The plaintiffs alleged that they “were accustomed to having an unobstructed view of the hills of Beverly Hills, the Hollywood Hills, and the Los Angeles basin, including the Hollywood sign, the Griffith Observatory, downtown Los Angeles, and—on a clear day—Mounty Baldy 50 miles away.”  Their views were obstructed after the City, in 1989, planted approximately 30 coastal redwood trees, the tallest trees in the world.  According to Wikipedia, Sequoia sempervirens can reach up to 379 feet in height and up to 29.2 feet in diameter at breast height.  While the case does not explain how tall those trees have grown in Beverly Hills’ Roxbury Park, the City did apparently allow the trees to grow tall enough to obstruct the plaintiffs’ views and allowed some poor quality coastal redwoods to remain that allegedly are potential fire hazards.

The plaintiffs filed an inverse condemnation lawsuit against the City under the state constitution, which provides that private property may not be “taken or damaged” for public use without just compensation.  The City demurred to their complaint for failing to state a cause of action, and the trial court sustained the demurrer without leave to amend because the plaintiffs did not allege the kind of injury that establishes a taking under inverse condemnation law.  Instead, the plaintiffs improperly relied on cases that addressed the measure of damages in eminent domain cases, not the element of whether a taking occurred.
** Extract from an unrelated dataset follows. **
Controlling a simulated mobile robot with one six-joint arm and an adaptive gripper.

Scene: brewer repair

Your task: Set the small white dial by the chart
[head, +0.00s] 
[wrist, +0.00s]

The Court of Appeal thus began its analysis with a short primer on the differences between eminent domain and inverse condemnation proceedings.  While an eminent domain proceeding is commenced by a public entity, a property owner initiates an inverse condemnation action.  In addition, eminent domain actions typically focus on the amount of compensation an agency owes the property owner, because by initiating the proceeding the government effectively acknowledges that it seeks to “take or damage” the property in question.  But the same is not true of inverse condemnation, where the property owner must first clear the hurdle of establishing that the public entity has, in fact, “taken or damaged” his or her property before he or she can reach the issue of just compensation.

The state’s courts have recognized three theories for when property will be considered to have been “taken or damaged” within the meaning of article I, section 19 of the California Constitution so as to allow a claim for inverse condemnation:

  1. the property has been physically invaded in a tangible manner;
  2. no physical invasion has occurred, but the property has been physically damaged; or
  3. an intangible intrusion onto the property has occurred that has caused no damage to the property but places a burden on the property that is “direct, substantial, and peculiar to the property itself.”

Inverse condemnation cases premised on the third theory – “intangible intrusions” – are a tall order given that they have only been recognized as takings in limited circumstances such as strong offensive odors that rendered property uninhabitable, or noise, dust, and debris that caused physical damage to property.  Moreover, under California law “a landowner has no right to an unobstructed view over adjoining property.”

The Boxer property owners relied upon the “intangible intrusion” theory, arguing that because a property owner’s loss of view is part of compensable damage in eminent domain cases, the obstruction of their views is a harm sufficient to support their inverse condemnation claims.  The Court of Appeal rejected that argument, for three reasons.  First, it suggests that damage to property values establishes a compensable taking, when diminution in property values is simply a measure of just compensation when a taking is otherwise established.  Second, the plaintiffs relied on cases involving an undeniable physical taking of property as well as an impairment of view.  Finally, the plaintiffs’ theory is contrary to applicable legal authority, including Regency Outdoor Advertising, Inc. v. City of Los Angeles decision, in which the California Supreme Court rejected Regency Outdoor’s claim that the visibility of their billboards – which are worthless if no one can see them – was impaired by trees the city planted.

Given that the Boxer plaintiffs’ complaint was strictly visual, with no allegation that the City’s trees physically invaded their property, the court held that they did not have a property right to an unobstructed view and could not maintain an inverse condemnation cause of action.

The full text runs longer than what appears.